Deep point embedding for urban classification using ALS point clouds: A new perspective from local to global
Introduction
3D point clouds obtained by light detection and ranging (LiDAR) have been utilized in a wide variety of fields such as 3D city modeling (Moussa and El-Sheimy, 2010, Lafarge and Mallet, 2012, Yang et al., 2013), land cover and land use mapping (Yan et al., 2015), automatic navigation (Hebel and Stilla, 2010, Biswas and Veloso, 2012, Yang et al., 2012), change detection (Hebel and Stilla, 2011, Hebel et al., 2013), forestry monitoring (Reitberger et al., 2008, Reitberger et al., 2009, Polewski et al., 2015), construction monitoring (Bosché et al., 2015, Xu et al., 2018), historic preservation (Pan et al., 2019) and deformation monitoring (Alba et al., 2006, Zogg and Ingensand, 2008, Olsen et al., 2010). 3D point clouds have been evinced to be an efficient and effective tool for large-scale 3D mapping (Vosselman and Maas, 2010, Lin et al., 2016, Zhang et al., 2016, Wang et al., 2018).
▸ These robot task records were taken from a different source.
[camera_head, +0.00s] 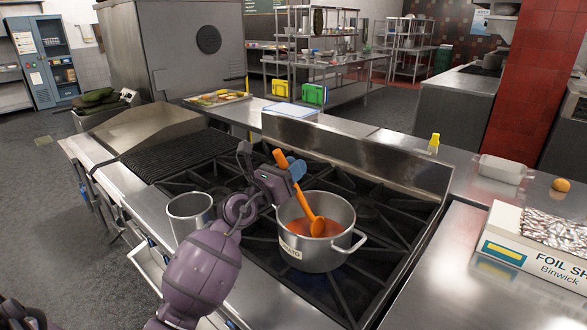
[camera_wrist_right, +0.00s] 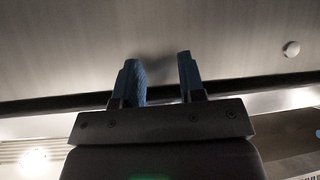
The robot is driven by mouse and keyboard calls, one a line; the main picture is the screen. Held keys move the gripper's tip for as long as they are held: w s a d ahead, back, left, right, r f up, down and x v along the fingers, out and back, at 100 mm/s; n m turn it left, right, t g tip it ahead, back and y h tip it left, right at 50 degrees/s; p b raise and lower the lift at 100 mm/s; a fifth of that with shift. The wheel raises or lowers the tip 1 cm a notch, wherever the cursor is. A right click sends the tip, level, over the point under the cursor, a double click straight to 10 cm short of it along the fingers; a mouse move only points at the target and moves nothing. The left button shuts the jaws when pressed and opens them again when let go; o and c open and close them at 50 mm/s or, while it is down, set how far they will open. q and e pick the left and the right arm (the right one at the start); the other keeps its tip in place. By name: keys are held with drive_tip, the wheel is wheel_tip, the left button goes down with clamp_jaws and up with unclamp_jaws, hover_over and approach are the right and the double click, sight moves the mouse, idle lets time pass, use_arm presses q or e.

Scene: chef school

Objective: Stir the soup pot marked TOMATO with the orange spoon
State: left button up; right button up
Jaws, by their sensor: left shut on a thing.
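The soup pot (camera_head: 308,258) stands on the black stove grates, with a label on its front reading TOMATO, partly cut off at its left, and orange-red soup (camera_head: 297,228) inside. My left gripper (camera_head: 294,170) is shut on the handle of the orange spoon (camera_head: 303,198), above the pot's far left rim. The spoon is tilted, its top sticking up past the fingers and its bowl in the pot at the soup's surface. My right gripper (camera_wrist_right: 162,80) shows only in the right wrist view, its two blue fingers apart with nothing between them.
An empty metal pot (camera_head: 190,214) stands left of the soup pot, close to my left arm. A foil sheet box (camera_head: 532,250), a metal container (camera_head: 502,169), an orange (camera_head: 561,185) and a yellow bottle (camera_head: 433,144) are on the steel counter at the right. A raised steel backsplash (camera_head: 350,152) runs behind the burners.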

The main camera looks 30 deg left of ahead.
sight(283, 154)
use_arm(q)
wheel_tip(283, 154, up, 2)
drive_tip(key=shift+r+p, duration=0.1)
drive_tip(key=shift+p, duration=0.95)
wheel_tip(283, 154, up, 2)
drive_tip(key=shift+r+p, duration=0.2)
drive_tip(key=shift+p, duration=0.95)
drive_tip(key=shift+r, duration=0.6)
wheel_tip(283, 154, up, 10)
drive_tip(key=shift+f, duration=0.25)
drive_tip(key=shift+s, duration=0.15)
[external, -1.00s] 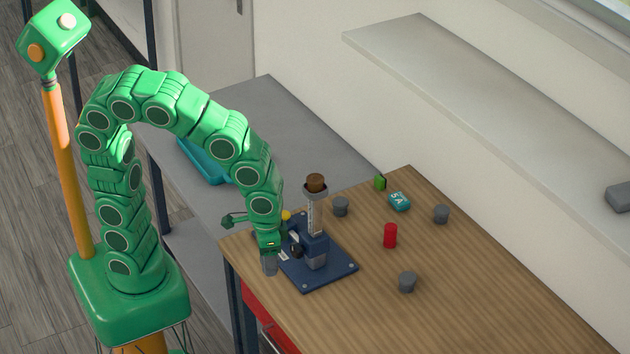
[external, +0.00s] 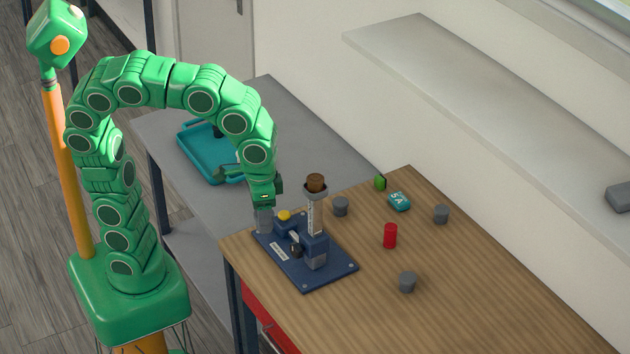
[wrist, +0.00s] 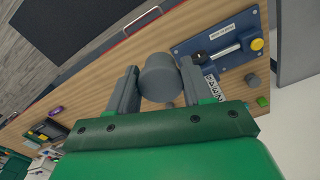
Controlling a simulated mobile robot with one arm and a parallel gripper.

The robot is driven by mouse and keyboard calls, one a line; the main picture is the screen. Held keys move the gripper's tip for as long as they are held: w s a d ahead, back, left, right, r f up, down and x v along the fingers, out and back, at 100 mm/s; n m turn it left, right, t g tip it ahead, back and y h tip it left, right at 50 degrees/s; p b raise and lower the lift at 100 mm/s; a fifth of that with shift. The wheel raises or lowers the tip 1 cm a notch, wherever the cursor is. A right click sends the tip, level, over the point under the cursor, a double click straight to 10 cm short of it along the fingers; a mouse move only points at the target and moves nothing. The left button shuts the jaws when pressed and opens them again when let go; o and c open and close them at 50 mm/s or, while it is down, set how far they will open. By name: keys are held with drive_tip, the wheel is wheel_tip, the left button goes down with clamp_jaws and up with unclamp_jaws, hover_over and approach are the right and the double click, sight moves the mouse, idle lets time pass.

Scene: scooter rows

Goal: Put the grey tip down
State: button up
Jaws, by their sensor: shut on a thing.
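My gripper (wrist: 158,92) is shut on a grey tip (wrist: 159,72), a short round piece between its two grey fingers in the wrist view. In the external view my gripper (external: 264,220) points down by the back left corner of the blue-based device (external: 336,276), near the wooden table's left edge. The held tip is hard to tell from the fingers there. Similar grey pieces stand on the table: one behind the device (external: 340,206), one at the right (external: 441,214) and one in front (external: 407,282).
A red cylinder (external: 390,236), a teal 5A block (external: 399,201) and a green block (external: 380,183) stand right. A teal tray (external: 190,166) sits on the grey table behind.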

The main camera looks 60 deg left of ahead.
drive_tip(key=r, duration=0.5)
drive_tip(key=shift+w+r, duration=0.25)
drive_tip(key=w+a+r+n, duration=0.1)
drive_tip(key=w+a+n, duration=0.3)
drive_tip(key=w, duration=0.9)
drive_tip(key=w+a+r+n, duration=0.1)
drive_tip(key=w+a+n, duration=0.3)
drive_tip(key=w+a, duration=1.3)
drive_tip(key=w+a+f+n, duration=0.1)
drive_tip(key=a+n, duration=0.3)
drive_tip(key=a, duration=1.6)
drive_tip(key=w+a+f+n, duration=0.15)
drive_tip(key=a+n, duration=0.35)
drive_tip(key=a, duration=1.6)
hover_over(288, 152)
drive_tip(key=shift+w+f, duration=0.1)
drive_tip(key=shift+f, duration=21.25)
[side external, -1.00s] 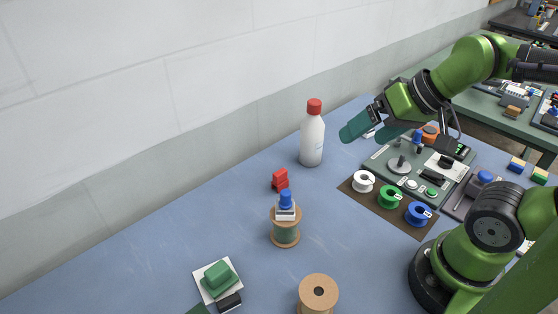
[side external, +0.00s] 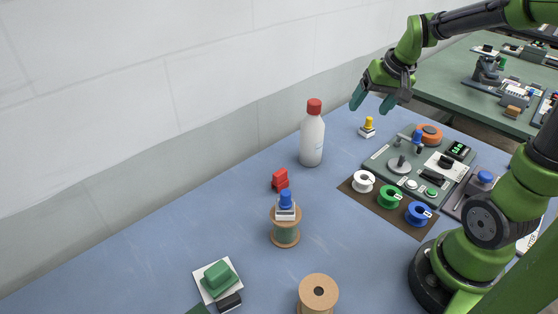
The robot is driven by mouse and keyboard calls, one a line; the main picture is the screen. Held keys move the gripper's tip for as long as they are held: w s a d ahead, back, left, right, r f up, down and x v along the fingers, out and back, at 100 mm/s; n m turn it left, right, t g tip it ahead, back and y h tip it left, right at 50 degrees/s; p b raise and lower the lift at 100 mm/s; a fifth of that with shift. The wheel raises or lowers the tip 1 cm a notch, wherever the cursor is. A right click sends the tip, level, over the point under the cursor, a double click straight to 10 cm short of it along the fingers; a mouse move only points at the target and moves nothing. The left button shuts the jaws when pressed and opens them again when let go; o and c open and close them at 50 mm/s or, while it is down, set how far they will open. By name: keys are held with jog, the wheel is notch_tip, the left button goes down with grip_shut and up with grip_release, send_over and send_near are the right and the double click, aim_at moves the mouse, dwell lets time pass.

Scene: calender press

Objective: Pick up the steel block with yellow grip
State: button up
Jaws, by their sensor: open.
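The steel block with yellow grip (side external: 367,128) stands upright on the blue table, behind the press panel and right of the white bottle. My gripper (side external: 371,103) is open and empty, with its teal fingers pointing down. It appears above and beyond the block in the picture; the exact gap cannot be told. A similar block with a blue grip (side external: 285,205) sits on top of a wooden spool (side external: 285,233) nearer the front.
A white bottle with red cap (side external: 312,138) stands left of the yellow-grip block. The press panel (side external: 378,165) lies to its right, with white, green and blue spools (side external: 389,196) on a brown mat in front. The table's left-middle is clear.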

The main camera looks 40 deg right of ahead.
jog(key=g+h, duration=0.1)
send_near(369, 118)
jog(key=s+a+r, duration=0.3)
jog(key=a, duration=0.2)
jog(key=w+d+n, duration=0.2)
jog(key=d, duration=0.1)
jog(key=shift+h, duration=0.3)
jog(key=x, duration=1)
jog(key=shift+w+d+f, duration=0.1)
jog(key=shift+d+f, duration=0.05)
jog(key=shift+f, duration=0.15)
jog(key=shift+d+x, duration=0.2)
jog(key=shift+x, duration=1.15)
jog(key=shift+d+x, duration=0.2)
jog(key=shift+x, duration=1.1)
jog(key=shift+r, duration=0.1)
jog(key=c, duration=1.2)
However, prior to using ALS data in applications, one of the essential tasks is to interpret semantic information of the observed scenes presented by 3D point clouds. The primary objective of the semantic interpretation of ALS point clouds is to assign each 3D point with a unique semantic label indicating the class of specific objects in the scene, in accordance with geometric or radiometric information provided by the point itself and the points in its neighborhood.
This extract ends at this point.